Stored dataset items

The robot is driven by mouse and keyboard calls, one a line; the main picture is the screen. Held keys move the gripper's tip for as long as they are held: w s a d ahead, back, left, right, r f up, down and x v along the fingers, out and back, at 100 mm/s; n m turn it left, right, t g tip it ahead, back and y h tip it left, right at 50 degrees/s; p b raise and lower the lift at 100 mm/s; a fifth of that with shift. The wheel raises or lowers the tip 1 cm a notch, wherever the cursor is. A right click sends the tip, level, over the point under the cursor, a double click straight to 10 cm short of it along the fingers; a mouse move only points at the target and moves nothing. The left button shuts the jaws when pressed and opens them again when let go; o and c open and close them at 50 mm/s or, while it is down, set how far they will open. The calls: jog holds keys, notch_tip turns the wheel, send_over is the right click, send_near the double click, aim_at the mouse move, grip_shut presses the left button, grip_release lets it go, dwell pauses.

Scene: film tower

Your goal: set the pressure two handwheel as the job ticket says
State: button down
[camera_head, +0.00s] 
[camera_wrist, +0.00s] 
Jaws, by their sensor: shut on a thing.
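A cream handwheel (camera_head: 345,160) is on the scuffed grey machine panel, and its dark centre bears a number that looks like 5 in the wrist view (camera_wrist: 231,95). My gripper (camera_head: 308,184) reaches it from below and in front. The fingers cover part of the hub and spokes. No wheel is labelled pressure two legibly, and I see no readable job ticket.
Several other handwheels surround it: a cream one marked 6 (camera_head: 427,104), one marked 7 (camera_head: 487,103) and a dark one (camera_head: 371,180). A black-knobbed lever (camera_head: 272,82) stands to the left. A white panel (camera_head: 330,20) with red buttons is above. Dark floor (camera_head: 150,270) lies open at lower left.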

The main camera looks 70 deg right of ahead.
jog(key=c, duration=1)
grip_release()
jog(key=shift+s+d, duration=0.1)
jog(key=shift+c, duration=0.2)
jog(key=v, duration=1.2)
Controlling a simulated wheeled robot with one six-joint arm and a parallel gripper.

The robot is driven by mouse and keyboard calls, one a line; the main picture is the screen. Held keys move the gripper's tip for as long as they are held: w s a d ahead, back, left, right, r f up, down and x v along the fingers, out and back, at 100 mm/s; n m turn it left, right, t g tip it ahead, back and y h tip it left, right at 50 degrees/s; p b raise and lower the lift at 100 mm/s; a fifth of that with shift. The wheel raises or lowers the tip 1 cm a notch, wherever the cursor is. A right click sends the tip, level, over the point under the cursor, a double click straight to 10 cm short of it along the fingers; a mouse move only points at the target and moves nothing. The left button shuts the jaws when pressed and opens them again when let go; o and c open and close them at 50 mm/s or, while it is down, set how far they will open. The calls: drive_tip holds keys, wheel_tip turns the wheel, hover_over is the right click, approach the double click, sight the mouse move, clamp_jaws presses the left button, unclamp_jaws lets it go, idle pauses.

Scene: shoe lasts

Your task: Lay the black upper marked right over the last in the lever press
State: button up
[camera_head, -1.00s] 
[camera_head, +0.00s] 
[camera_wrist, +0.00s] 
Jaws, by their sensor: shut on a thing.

__WHAT NEEDS TO BE DONE__
Show the lines of the data that hold the word "Your".

__OUTPUT FOR THIS TASK__
Your goal: set the pressure two handwheel as the job ticket says
Your task: Lay the black upper marked right over the last in the lever press

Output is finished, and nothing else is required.